«Certaines entrepreneures sont réticentes à ce genre d'initiatives et ne voudraient pas être choisies comme fournisseur uniquement parce qu'elles sont des femmes, dit Ruth Vachon. Mais ce n'est pas du favoritisme ! Les femmes ont moins accès à certains marchés ; on veut leur ouvrir des portes.»
«Nous sommes en 2015, et 1 % des achats sont faits auprès d'entreprises à propriété féminine, ajoute-t-elle. Quand j'entends parler de réticences sur la "discrimination positive", j'ai envie de répondre qu'on en reparlera quand les entreprises détenues par des femmes représenteront 45 % des achats des chaînes d'approvisionnement.»

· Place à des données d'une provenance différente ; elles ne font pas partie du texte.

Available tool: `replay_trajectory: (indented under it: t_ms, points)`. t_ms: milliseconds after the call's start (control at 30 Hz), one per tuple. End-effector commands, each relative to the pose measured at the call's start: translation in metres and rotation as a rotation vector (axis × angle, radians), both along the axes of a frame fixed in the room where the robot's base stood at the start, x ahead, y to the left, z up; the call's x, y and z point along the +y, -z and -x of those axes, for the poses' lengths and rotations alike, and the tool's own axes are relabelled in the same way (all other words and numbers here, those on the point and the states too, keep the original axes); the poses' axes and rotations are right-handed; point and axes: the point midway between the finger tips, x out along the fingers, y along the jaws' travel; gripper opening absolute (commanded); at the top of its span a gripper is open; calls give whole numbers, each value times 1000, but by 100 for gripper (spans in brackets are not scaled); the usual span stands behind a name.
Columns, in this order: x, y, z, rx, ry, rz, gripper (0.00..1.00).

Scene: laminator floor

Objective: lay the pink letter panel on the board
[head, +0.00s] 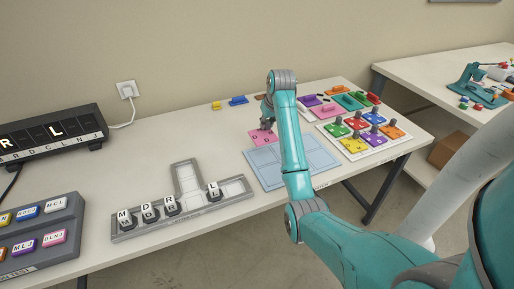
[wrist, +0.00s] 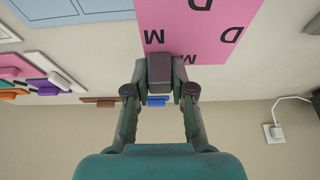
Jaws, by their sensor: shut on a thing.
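The pink letter panel (wrist: 215,30) fills the top middle of the wrist view, with dark letters M and D on it. In the head view the pink panel (head: 259,138) shows beside the upper left edge of the light blue board (head: 262,169). My gripper (wrist: 159,75) is shut on a dark grey block-like grip at the panel's edge. In the head view my arm hides part of the board and most of the gripper. The board also shows at the upper left of the wrist view (wrist: 75,8). I cannot tell whether the panel touches the table.
A tray (head: 358,141) of coloured knobbed pieces stands right of the board, with coloured blocks (head: 340,100) behind it. A grey T-shaped rack (head: 187,180) with letter blocks lies to the left. A small blue block (head: 238,100) lies at the back.

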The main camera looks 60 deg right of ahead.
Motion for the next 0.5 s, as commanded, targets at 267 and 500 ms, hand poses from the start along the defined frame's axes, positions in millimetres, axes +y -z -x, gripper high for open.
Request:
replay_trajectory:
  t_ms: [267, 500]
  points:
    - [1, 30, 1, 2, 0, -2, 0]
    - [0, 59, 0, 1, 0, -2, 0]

À compétences équivalentes entre un homme et une femme, de telles mesures ne font qu'encourager à choisir une entreprise à propriété féminine, affirme André Tchokogué, professeur agrégé au Département de gestion des opérations et de la logistique de HEC Montréal. «On n'exclut pas les hommes de la chaîne d'approvisionnement, on met l'accent sur les femmes. C'est un positionnement de dire qu'on a un intérêt particulier pour l'émancipation des femmes entrepreneures.»
Des bénéfices pour les grandes entreprises
Mais quels sont les avantages de ce genre de positionnement ? En présentation devant des entreprises susceptibles de diversifier leur approvisionnement, Ruth Vachon cite par exemple la baisse des coûts d'achats en raison de l'augmentation de la concurrence ou encore le reflet de la diversité des clients et des employés de l'entreprise même.
En apposant l'année dernière son logo Women Owned sur certains de ses produits, Walmart faisait le pari que des consommatrices seraient plus enclines à choisir un produit provenant d'une entreprise détenue par une femme.
L'amélioration de l'image de marque d'une chaîne n'est effectivement pas à négliger. «Du point de vue de l'image sociétale de l'entreprise, c'est très vendeur, croit le professeur Tchokogué. C'est une marque de commerce pour l'entreprise, d'une certaine façon.»
Bien qu'il n'existe aucune mesure au pays pour favoriser l'achat auprès des entreprises à propriété féminine, le gouvernement a mis en place la Stratégie d'approvisionnement auprès des entreprises autochtones, un groupe qui a aussi du mal à rejoindre les grandes chaînes. Les ministères et organismes fédéraux sont encouragés à participer à cette initiative.
Comme dans le cas du soutien à l'entrepreneuriat féminin, ce genre d'initiative peut avoir des effets plus larges que pour son public cible, croit André Tchokogué : «Les retombées sont intéressantes pour les autochtones ; mais si cela permet à leurs communautés de se développer, on a alors des retombées pour la société en général.»
L'accès à des chaînes spécialisées
Les femmes sont également ciblées dans certaines chaînes spécialisées, comme les chaînes d'approvisionnement éthiques, de plus en plus importantes, estime André Tchokogué. «Pour une marge bénéficiaire moindre, on choisit de miser sur du développement durable, local, et on souhaite que les partenaires de la chaîne soient bien rémunérés.»
L'organisme FEM International, établi à Montréal, a pour objectif l'accès des femmes entrepreneures à ces réseaux d'approvisionnement éthiques, principalement dans le textile.
Pour sa directrice Lis Suarez Visbal-Ensink, les milieux d'affaires éthiques offrent des occasions intéressantes pour les femmes. D'un point de vue opérationnel, on y trouve souvent une plus grande flexibilité, notamment en ce qui a trait à la conciliation travail-famille.
Et puisque le marché éthique est en expansion, Mme Suarez Visbal-Ensink y voit un avantage pour les femmes qui veulent s'y positionner. «Cette préoccupation éthique est de plus en plus forte dans les grandes entreprises, et les femmes peuvent en profiter pour pénétrer de nouveaux marchés.